My siblings and I remember the day our family first met Gideon. He was a few months old at that point. The breeder, an older woman, had initially planned on keeping him, but quickly realized she didn’t have the stamina for another pony-sized puppy. As my parents and the breeder sat inside to discuss the purchase details, my siblings and I were send outside to play with the ‘puppy’. This ‘puppy’ was already the size of a full grown German Shepherd with all of the energy of an 8-week-old Labrador. He wanted nothing more than to romp around that yard and tackle me and my sisters. We shrieked and screamed and laughed. And when the negotiations were complete, we took our new puppy home.
But this post isn’t really about Gideon. It’s about Gideon’s fudge. My mom has been making this fudge at Christmastime for as long as I can remember. Each year, she’d make a two-pound batch of the fudge, package it in a tin or plastic container, and place the fudge on a counter, along with the other annual Christmas goodies. Well, Gideon’s head was easily counter-height, a fact we too often forgot.
You can imagine what happens next. My family arrived home one day to find Gideon, lying on the living room floor, moaning as his stomach furiously growled. It didn’t take long to find the empty container of peanut butter fudge. Thankfully, a call to the veterinary poison control center assured us that a dog his size would need to consume at least nine pounds of the chocolate-glazed peanut butter fudge to be in any real trouble. His bellyache eventually subsided and we all learned a valuable lesson about safe places to store food.
The origin of this recipe has long been forgotten, but to us, it will always be Gideon’s fudge. I’ve doubled the original recipe, since what are you going to do with an open can of undiluted evaporated milk anyway?? Otherwise, the recipe is the same as the fudge Gideon enjoyed years ago. It’s amazingly simple to put together and makes a great addition to any holiday treat collection.

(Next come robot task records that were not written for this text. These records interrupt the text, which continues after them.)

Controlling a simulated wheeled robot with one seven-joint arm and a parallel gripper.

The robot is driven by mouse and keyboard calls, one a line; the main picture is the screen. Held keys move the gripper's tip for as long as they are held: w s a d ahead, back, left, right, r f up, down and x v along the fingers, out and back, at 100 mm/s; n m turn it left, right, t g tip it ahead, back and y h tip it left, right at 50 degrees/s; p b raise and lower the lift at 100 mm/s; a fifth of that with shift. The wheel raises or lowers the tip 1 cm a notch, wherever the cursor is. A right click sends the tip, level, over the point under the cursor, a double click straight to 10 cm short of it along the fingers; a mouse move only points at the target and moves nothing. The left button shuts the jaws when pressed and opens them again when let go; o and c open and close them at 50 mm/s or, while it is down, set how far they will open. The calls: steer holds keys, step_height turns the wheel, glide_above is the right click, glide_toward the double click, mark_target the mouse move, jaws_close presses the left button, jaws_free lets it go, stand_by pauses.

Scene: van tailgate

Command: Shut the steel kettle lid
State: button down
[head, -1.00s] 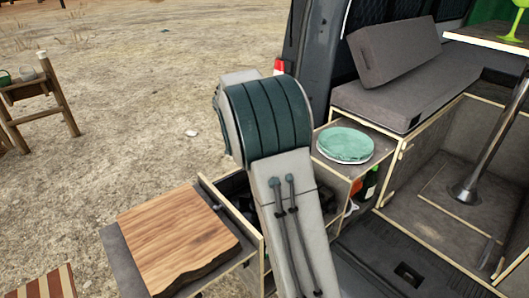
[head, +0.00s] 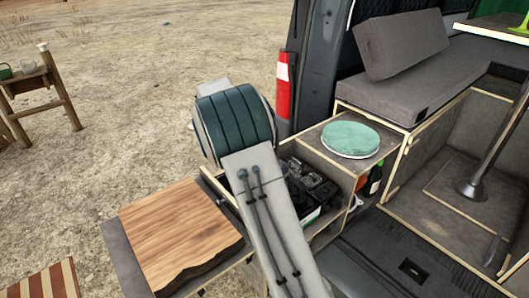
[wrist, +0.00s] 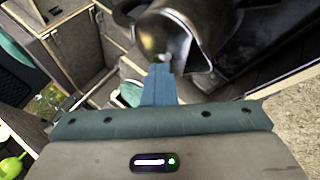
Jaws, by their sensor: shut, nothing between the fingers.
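The steel kettle (wrist: 200,25) shows in the wrist view at the top middle, shiny and dark, cut off by the top edge. A rounded steel part with a small pale knob, which looks like its lid (wrist: 153,38), is just beyond my fingertips. I cannot tell how far the lid stands open. My gripper (wrist: 160,72) is shut and empty, its blue fingers pointing at the lid near the knob. Whether they touch is unclear. The kettle and my gripper do not show in the head view.
A wooden board (head: 175,235) lies on a pull-out surface at the lower left. An open drawer (head: 308,190) with dark contents is beside my arm. A green plate stack (head: 350,138) sits on the cabinet. A green cup (wrist: 12,168) shows at the wrist view's lower left.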

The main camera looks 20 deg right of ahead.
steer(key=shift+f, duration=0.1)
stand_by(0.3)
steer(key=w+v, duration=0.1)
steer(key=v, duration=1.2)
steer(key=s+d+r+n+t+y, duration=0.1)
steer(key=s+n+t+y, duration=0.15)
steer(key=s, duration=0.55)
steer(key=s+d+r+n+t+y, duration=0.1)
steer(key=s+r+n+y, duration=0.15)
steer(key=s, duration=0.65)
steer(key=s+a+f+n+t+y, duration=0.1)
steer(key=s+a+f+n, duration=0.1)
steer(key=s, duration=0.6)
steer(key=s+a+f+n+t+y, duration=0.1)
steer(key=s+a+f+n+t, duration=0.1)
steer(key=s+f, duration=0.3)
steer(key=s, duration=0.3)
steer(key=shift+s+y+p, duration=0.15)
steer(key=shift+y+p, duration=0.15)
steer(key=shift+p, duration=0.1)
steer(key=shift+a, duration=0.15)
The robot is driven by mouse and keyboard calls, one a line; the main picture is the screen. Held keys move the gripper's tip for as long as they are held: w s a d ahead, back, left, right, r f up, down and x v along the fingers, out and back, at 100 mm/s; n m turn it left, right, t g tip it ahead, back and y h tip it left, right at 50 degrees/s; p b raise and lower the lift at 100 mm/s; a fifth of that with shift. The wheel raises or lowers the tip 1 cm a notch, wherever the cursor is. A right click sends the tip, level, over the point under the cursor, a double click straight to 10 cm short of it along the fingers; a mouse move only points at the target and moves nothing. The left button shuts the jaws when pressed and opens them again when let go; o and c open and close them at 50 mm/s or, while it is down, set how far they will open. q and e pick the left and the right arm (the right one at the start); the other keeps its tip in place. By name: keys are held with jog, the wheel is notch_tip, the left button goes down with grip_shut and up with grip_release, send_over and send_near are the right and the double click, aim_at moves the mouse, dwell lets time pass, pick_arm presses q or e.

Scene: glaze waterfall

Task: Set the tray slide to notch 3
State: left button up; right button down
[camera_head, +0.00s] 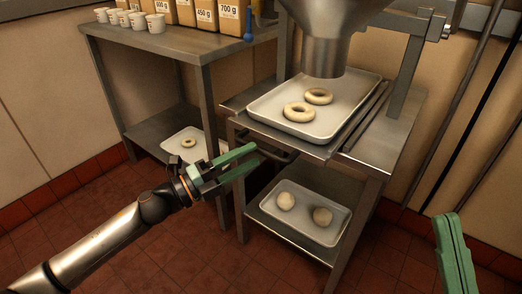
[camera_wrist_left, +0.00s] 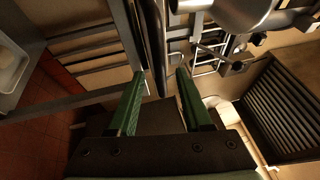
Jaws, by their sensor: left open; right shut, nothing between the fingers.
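The tray slide (camera_head: 352,133) sits on top of a steel stand, and a pale tray (camera_head: 262,110) with two dough rings (camera_head: 300,112) lies on it below a metal hopper (camera_head: 323,45). A dark handle bar (camera_head: 283,156) runs along the slide's front edge. I cannot make out notch marks. My left gripper (camera_head: 257,154) has green fingers and is open, its tips close to the handle bar; I cannot tell if they touch. It also shows in the left wrist view (camera_wrist_left: 163,76), open, with a dark bar beyond the tips. My right gripper (camera_head: 450,216) is shut and empty at lower right.
A lower shelf holds a tray (camera_head: 278,220) with two dough balls. A side table (camera_head: 200,47) at left carries cups (camera_head: 138,20) and weight-labelled boxes (camera_head: 205,15); another tray (camera_head: 170,149) with one ring sits on its shelf. The tiled floor (camera_head: 190,255) in front is clear.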

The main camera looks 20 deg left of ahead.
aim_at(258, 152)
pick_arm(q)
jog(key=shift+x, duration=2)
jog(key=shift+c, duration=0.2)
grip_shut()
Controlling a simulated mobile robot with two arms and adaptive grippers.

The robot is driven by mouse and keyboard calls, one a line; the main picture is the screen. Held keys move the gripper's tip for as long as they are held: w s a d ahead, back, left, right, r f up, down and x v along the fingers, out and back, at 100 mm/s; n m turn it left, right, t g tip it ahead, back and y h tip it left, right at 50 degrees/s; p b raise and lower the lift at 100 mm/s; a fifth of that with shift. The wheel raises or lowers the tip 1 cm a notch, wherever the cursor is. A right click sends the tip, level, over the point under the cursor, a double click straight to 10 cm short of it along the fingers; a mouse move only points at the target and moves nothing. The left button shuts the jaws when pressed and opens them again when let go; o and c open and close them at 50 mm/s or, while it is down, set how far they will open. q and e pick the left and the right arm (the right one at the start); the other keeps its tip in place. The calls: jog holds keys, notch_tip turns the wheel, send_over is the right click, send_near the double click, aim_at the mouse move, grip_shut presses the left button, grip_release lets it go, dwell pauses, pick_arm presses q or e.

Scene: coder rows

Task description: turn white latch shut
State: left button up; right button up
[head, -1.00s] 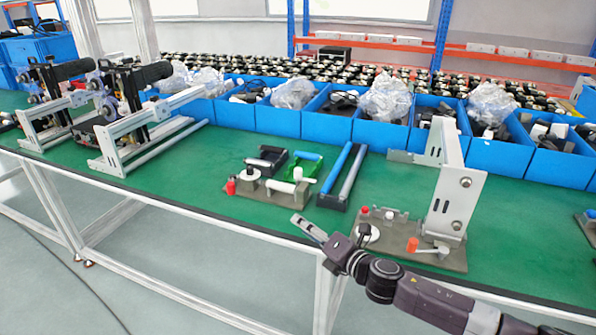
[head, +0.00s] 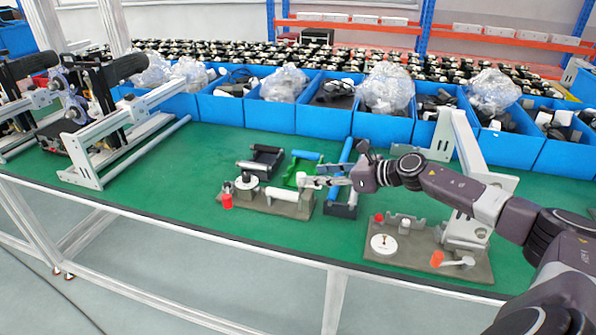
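A grey fixture plate (head: 262,204) sits on the green table near its front edge. It bears a white latch (head: 283,194), a bar lying roughly level, with a white upright end piece (head: 302,179) at its right. My right gripper (head: 314,182) reaches in from the right, with its fingertips at this white end piece. They overlap it in the picture; I cannot tell whether they touch it or how far apart the fingers are. My left gripper is out of view.
A red-tipped toggle (head: 227,200) and a white disc (head: 246,183) stand on the same plate. Green and black holders (head: 299,167) lie behind. Blue bins (head: 323,117) line the back.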

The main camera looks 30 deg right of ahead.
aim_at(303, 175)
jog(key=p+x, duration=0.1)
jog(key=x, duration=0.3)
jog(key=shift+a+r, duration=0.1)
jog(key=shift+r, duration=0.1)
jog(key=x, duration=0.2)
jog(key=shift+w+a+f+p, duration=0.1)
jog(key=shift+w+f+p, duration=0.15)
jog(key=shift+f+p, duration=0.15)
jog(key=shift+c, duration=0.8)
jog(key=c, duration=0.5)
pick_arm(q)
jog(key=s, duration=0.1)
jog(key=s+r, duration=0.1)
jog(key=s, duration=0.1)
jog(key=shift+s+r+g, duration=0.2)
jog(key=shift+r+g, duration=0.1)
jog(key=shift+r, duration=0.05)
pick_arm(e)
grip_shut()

Store in an airtight container in a high place, safe from dogs, who will find the scent irresistible.
One more little note… I haven’t tried it yet, but I suspect this recipe would easily make a nice chocolate fudge by substituting chocolate chips for the peanut butter chips.
Gideon's Peanut Butter Fudge
Makes 4 pounds
3-1/3 cups sugar
1-1/3 cups undiluted evaporated milk
4 tablespoons butter
1 teaspoon salt
4 cups mini marshmallows
3 cups peanut butter chips
2 teaspoons vanilla
2 cups chocolate chips
Lightly butter two 8-×8-inch baking dishes or one 13-×9-inch baking dish.
Combine sugar, milk, butter, and salt in pan over medium heat. Bring to a full boil. Cook 4-5 minutes, stirring constantly. Reduce heat to medium-low if the mixture bubbles up too vigorously. Remove from heat. Stir in the marshmallows, peanut butter chips, and vanilla until melted.
Pour the fudge into the baking dish(es) and cool completely at room temperature. Slowly melt the chocolate chips in the microwave or over a double-boiler. Pour the melted chocolate over the fudge.
Refrigerate until firm. Remove the fudge from the baking dish and cut into small squares. Store in an airtight container in a cool place.